E: I adore Al. So, do you see any real difference between say " Hollywood" actors and Dublin actors?

C: I’ve worked with actors in television at home before anyone ever heard my name and I’ve worked with fellas who have put four kids through college by doing theater and a bit part in television. That’s the deal. I’m 26 and I have a limo. There are guys who have done 300 plays 25 parts in t.v. and film. That’s life. That’s important and real. That’s providing because you love. They wouldn’t take any of my shit.

E: Well you've certainly come along way. Did you ever expect to come as far as you have?

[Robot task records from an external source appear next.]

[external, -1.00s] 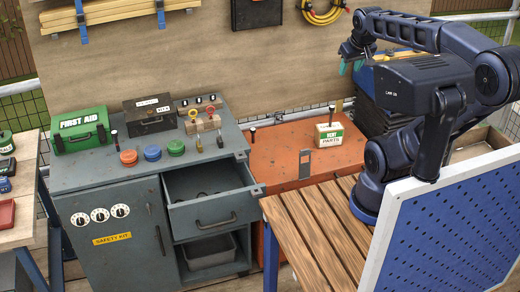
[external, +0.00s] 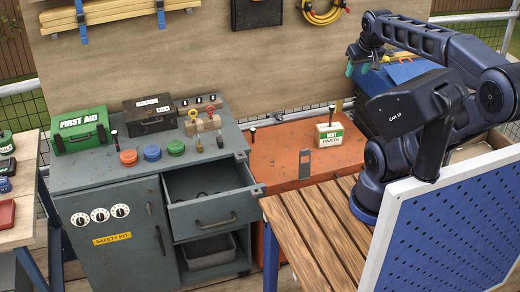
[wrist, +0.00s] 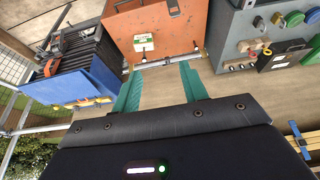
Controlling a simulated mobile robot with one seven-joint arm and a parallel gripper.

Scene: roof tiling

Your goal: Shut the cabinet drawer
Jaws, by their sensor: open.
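The cabinet drawer (external: 216,214) is pulled out of the grey cabinet (external: 105,173), with its dark handle on the front and small dark items inside. My gripper (external: 363,68) is at the upper right in the external view, far from the drawer and well above the worktops. In the wrist view its two teal fingers (wrist: 162,88) are spread apart with nothing between them. The drawer cannot be made out in the wrist view.
An orange cabinet (external: 280,163) with a vent parts box (external: 329,134) stands right of the grey one. A slatted wooden bench (external: 318,222) lies in front of it. A first aid box (external: 82,130) and coloured buttons sit on the grey top. A blue bin (wrist: 62,84) shows in the wrist view.

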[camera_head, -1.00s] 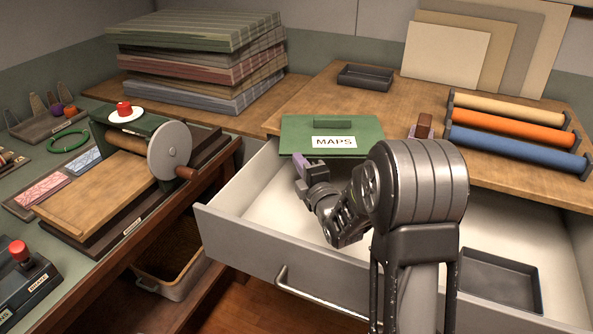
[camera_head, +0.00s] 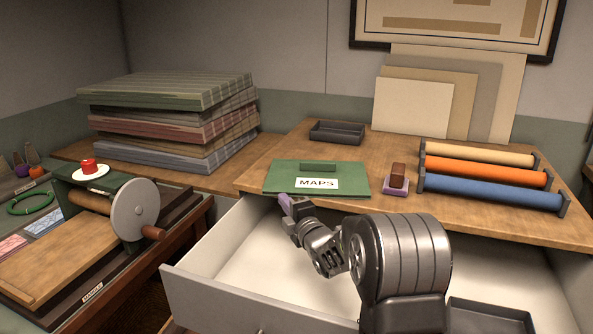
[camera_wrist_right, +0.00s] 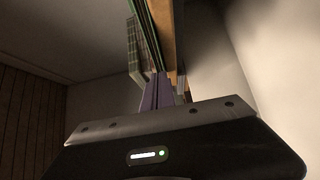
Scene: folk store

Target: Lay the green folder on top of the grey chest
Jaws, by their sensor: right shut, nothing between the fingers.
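The green folder (camera_head: 284,177), labelled MAPS, lies flat on the wooden top (camera_head: 250,167) of the grey chest, at its front left. Its front left corner is close to the chest's front edge. My right gripper (camera_head: 284,203) is shut and empty, with purple fingertips just below the folder's front left edge, over the open drawer. In the right wrist view its fingers (camera_wrist_right: 157,90) are together beside the green edge of the folder (camera_wrist_right: 150,35); I cannot tell if they touch it. My left gripper is not in view.
The chest's drawer (camera_head: 225,298) stands open below the top. On the top are a dark tray (camera_head: 337,132), a brown block on a purple base (camera_head: 397,180) and a rack of rolls (camera_head: 490,177). A stack of folded cloths (camera_head: 175,120) and a hand press (camera_head: 133,212) stand left.

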C: No, no. You’d leave yourself for a big fall every day if you were looking for that because you wouldn’t get it the next day. I always hope I get a call back, hope I get the part each gig. It gets harder but it is important. I’m chasing something I’ll never catch with this job but that’s okay. I don’t want to catch it. It’s okay.

E: Are you getting a giggle outta the eight thousand gossip columns buzzin' about with different "Colin" stories?

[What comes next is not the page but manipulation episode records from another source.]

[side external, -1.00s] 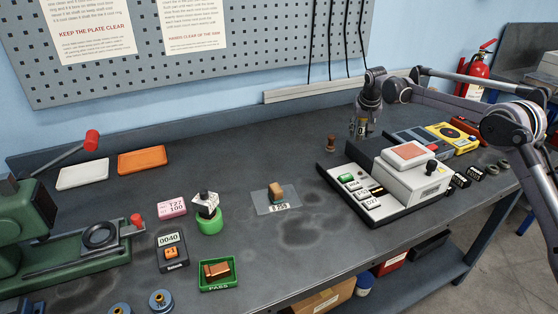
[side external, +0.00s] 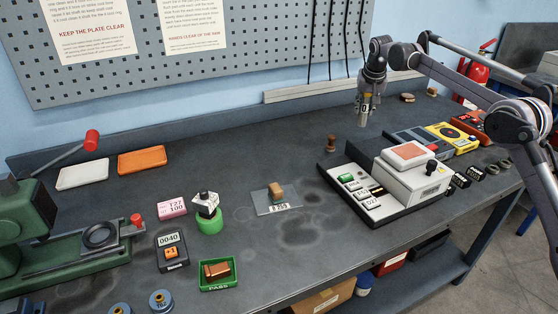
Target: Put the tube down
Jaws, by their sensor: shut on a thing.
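My gripper (side external: 367,97) hangs pointing down above the back of the bench, behind and slightly left of the grey machine. It is shut on the tube (side external: 364,115), a small pale cylinder with a dark mark on its side. The tube is roughly upright, and its lower end appears clear of the bench top. The fingers hide its upper part.
A small brown peg (side external: 331,144) stands left of the tube. A brown block (side external: 276,190) sits on a clear plate (side external: 262,204). The bench behind and left of the plate is mostly free.

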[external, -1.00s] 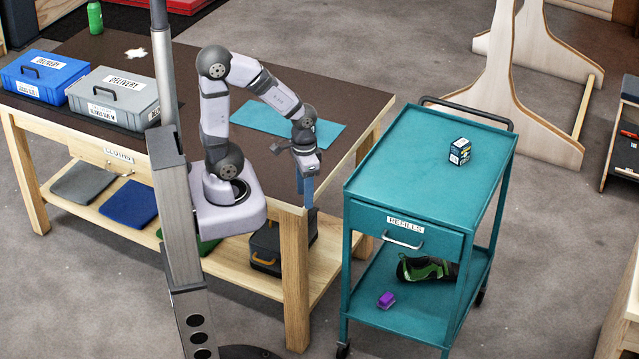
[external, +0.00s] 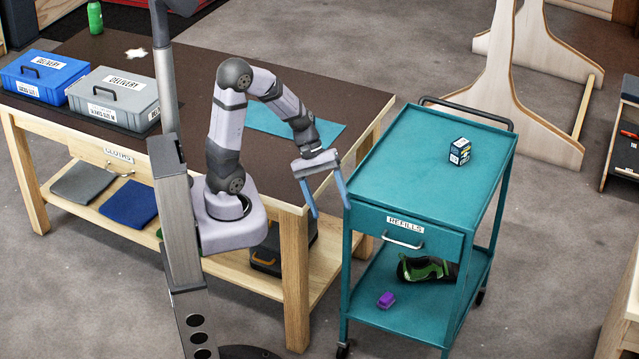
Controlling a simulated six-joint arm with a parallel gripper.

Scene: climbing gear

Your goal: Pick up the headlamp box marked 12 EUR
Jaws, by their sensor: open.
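A small dark box with white labels (external: 459,151) sits on the top of the teal cart (external: 385,160), toward its right side. The print on its labels is too small to read, so I cannot tell whether it says 12 EUR. My gripper (external: 332,214) is open and empty, pointing down beside the cart's left edge. Its fingers are well apart. It is clearly left of the box and not touching it.
The cart top is otherwise clear, with a handle rail (external: 466,110) at its back. A purple block (external: 386,300) and a green and black item (external: 426,269) lie on the lower shelf. Blue and grey delivery cases (external: 44,76) stand on the workbench.

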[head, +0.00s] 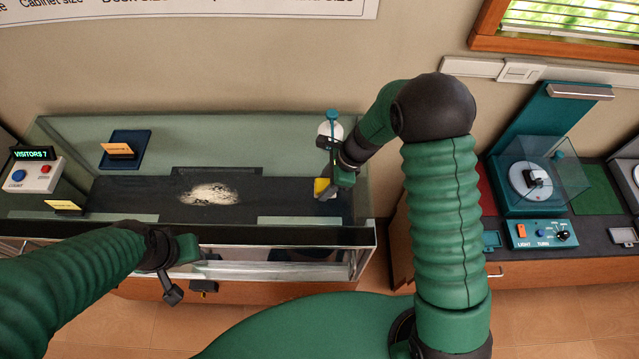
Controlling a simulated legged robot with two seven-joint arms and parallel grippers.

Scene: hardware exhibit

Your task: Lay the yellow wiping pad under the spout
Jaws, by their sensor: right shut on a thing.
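The yellow wiping pad (321,187) is a small yellow patch at the right end of the glass case. My right gripper (334,181) is beside it, pointing down into the case, and appears shut on it; dark finger parts hide some of the pad. Just behind the gripper is a white rounded thing with a teal top (331,128), partly covered by my wrist. I cannot make out a spout clearly. My left gripper (186,273) hangs in front of the case's front edge, away from the pad. Its finger gap does not show clearly.
The glass case (200,234) has a dark floor with a pale powdery patch (211,194). A blue stand with an orange label (124,150) and a visitor counter box (35,175) are at left. A teal turntable exhibit (540,233) stands at right, beyond my right arm.

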C: Yeah, my sister bought this National Enquirer thing. It said that in a Von’s in Los Angeles, everyone was pissed because I kept a line of people waiting because I was looking for my food stamps.[laughter]

E: Food stamps? [laughter]

C: That’s what it said. It was hilarious. You have to have a laugh.

E: I just saw you on Conan or something not a swear word to be heard!

C: [laughter]

E:You're pretty well behaved on TV - with the swearing - how do you manage it?

C: [laughter] I have to think! I have to actually go, "Don’t curse! Don’t curse!" I don’t curse in a violent way. It’s just the way I talk.


So there you have it Colin's charming, honest and one hell of a talent. See Hart's War if you have not already. Phone Booth is remarkable for his performance alone - the rest is tre' generic. Sure he's evil sexy in that bad-boy-wanna-play-kiss-the-bare-Blarney-stone-hidden-down-here way...but he's also very taken so on with the next smit.